The animals represent the astonishing vitality and diversity found in creation. They represent nature, just as the elders represent the human. One thing we should note about the heavenly worship is that nature takes the lead and the church follows.
The cherubim gaze at the throne with their many eyes, drinking in the reality of God whose glory can never be exhausted. They sing a version of the great hymn of the seraphim in Isaiah. This formed the basis of both the Jewish liturgical blessing Kadosh, Kadosh, Kadosh and the Christian hymns Sanctus in the Mass and the Trisagion of the Eastern liturgies.
In Revelation, the wording differs slightly:
Holy, holy, holy, is the Lord God Almighty, who was and is and is to come.
The elders respond:
Worthy are you, our Lord and God, to receive glory and honour and power, for you created all things, and by your will they existed and were created.
This is a cosmic liturgy: nature and Church join together to praise the God who is the source of life for both. Where Isaiah has the whole earth is full of his glory, Revelation substitutes who was and is and is to come. One emphasises God’s presence in space, the other in time.
The elder’s prostration, their casting of their crowns before the throne, is their embodied “Amen” to what the living creatures have just declared: a parable of authentic human political authority (including that in the Church). The elders are servant kings, not absolute monarchs or totalitarian dictators.

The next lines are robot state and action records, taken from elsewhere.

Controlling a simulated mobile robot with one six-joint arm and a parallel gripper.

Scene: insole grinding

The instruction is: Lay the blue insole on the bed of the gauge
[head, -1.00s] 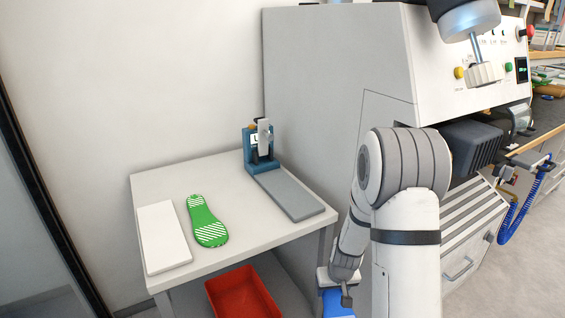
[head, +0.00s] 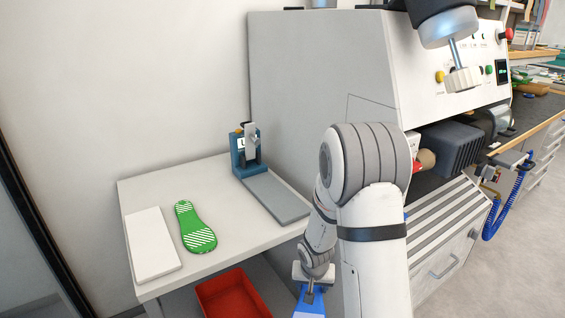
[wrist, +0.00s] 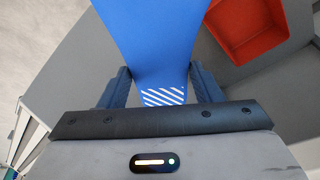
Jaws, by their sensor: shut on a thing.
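The blue insole (wrist: 155,45) is held between the two fingers of my gripper (wrist: 158,88), which is shut on it. In the wrist view its white-striped end lies near the palm and the rest runs out past the top of the picture. In the head view only a small part of the insole (head: 310,300) shows at the bottom edge, below my gripper (head: 312,292). The gauge (head: 247,152) stands at the back right of the table. Its flat grey bed (head: 276,199) reaches toward the front right and is bare. My gripper is in front of the table, lower right of the bed.
A green insole (head: 196,228) and a white slab (head: 152,245) lie on the left of the table (head: 225,240). A red bin (head: 233,296) sits below the table; it also shows in the wrist view (wrist: 250,30). The grinding machine (head: 315,80) stands to the right.

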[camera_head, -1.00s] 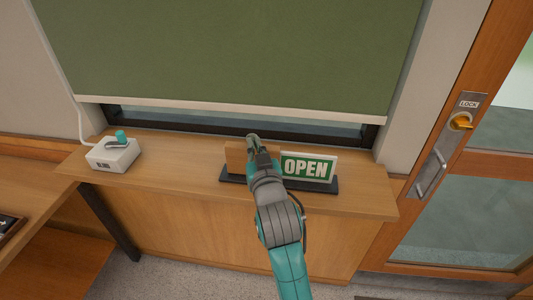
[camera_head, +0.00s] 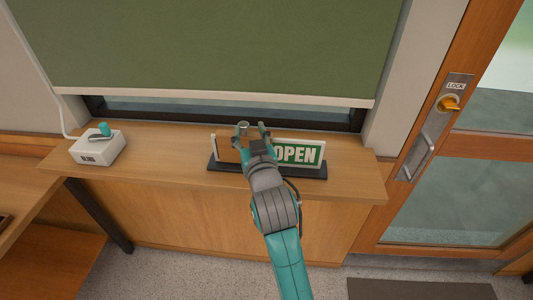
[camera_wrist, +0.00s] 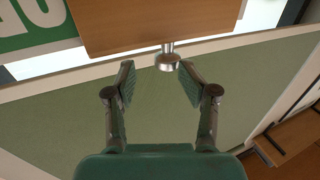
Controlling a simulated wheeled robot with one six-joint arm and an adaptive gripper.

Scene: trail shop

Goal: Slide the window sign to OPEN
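The window sign (camera_head: 308,153) stands in a dark base (camera_head: 290,171) on the sill counter, with white "OPEN" on green showing at its right. A plain wooden slider panel (camera_head: 227,152) covers its left part. In the wrist view the panel (camera_wrist: 150,22) has a small metal knob (camera_wrist: 168,61), and part of the sign (camera_wrist: 35,25) shows at the upper left. My gripper (camera_head: 254,128) is over the sign near the panel's right side. In the wrist view my gripper (camera_wrist: 156,78) is open, its fingers apart on either side of the knob's line, with no visible contact.
A green blind (camera_head: 210,45) hangs behind the counter (camera_head: 160,160). A white switch box (camera_head: 98,149) with a teal-tipped lever stands at the left. A door with a lock knob (camera_head: 449,104) and handle is at the right. The counter between box and sign is clear.

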By God’s wisdom and permission, they exercise a real, though limited authority, in their own sphere, yet they are eager to come down from their thrones in the presence of the one true King.
Their hymn magnifies God for his gift of creation, and the concluding lines give the reason for the elders’ offering glory and honour and power, namely that “you created all things, and by your will they existed and were created.”

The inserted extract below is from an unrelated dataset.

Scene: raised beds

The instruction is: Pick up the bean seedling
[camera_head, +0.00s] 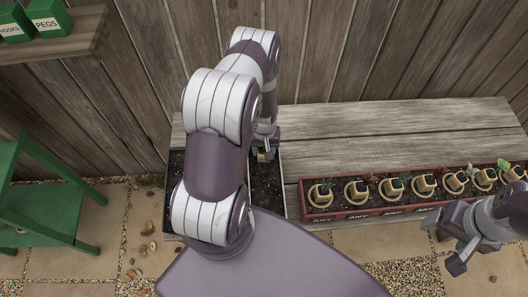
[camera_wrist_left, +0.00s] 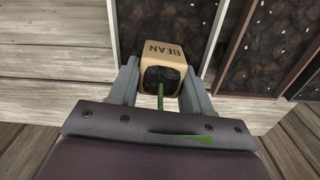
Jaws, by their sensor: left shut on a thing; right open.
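The bean seedling (camera_wrist_left: 162,52) is a tan square pot marked BEAN with dark soil and a green stem, in the left wrist view. My left gripper (camera_wrist_left: 158,85) is shut on the pot, one finger on each side. In the head view the pot (camera_head: 261,156) shows small below the left gripper (camera_head: 264,140), over or at the dark soil bed; I cannot tell whether it touches. My left arm hides much around it. My right gripper (camera_head: 447,250) is open and empty at the lower right.
A soil-filled bed (camera_head: 284,205) lies under my left arm. A red planter (camera_head: 345,213) with several potted plants stands to the right on a wooden bench (camera_head: 400,125). A green stand (camera_head: 45,205) is at the left. A shelf (camera_head: 75,45) holds green boxes marked HOOKS and PEGS.

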To say that God is worthy of praise because he created all things is to say something important about God. The cosmos exists in all its boundless energy, diversity and fullness – an extraordinary mystery we can never fathom – because God is Creator. The saying that creatures exist only “on account of God’s will” hints at what would later be called creation ex nihilo, from nothing, affirming God’s unconstrained freedom in calling the world into being.
It is also to say something important about us. Creation is a real gift, the gift not least of our identity as beings, our capacity to love, our creativity. It is one not only given but received. And the creatures who recognise what they receive respond in thanksgiving. For the first time in the book creaturely voices speak, while God remains mysteriously silent. But all around him swirls an antiphonal and polyphonic chorus of creatures.

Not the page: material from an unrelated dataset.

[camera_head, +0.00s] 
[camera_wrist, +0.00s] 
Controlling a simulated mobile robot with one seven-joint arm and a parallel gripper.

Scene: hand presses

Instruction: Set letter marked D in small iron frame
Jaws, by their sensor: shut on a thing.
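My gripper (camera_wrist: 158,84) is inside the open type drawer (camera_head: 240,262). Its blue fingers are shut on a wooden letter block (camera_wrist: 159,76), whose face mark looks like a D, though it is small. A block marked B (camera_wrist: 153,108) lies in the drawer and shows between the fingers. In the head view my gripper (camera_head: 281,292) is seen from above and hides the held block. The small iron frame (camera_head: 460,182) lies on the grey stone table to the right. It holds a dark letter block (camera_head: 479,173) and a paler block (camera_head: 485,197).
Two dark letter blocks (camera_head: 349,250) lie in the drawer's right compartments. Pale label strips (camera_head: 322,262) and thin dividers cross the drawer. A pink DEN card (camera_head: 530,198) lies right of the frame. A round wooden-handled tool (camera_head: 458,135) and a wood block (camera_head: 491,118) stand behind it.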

It is very likely that this vision incorporates aspects of the worship of church and synagogue and temple. Rowan Williams wrote once that the problem with much biblical scholarship is that it is, consciously or unconsciously “low church.” It assumes that the New Testament and the early Church are rather wordily and plainly protestant, because that was what most Biblical scholars – especially German ones were. But the pendulum is beginning to swing, and scholars are becoming much more sensitive to the liturgical elements in the New Testament and the influence not just of synagogue but of Temple.
The praise of God’s glory, and thanksgiving for creation were staples of Jewish worship. They made their way into Christian liturgy in the great thanksgiving of the Eucharist and the Sanctus. John employs real or imagined liturgical elements – burning torches, prostrations, hymns, antiphonal speech – the kind of things you find here all the time, – to show what heaven is like. This is the cosmos as well ordered, with God’s dazzling form at the centre and creatures in an endless dance around him: the world as it is meant to be, not just as it is. This is not yet the Church’s worship, but it is a worship which the Church aspires to and that its own liturgy shares in. We are drawn into it when we come through that door and find ourselves in the throne room of heaven.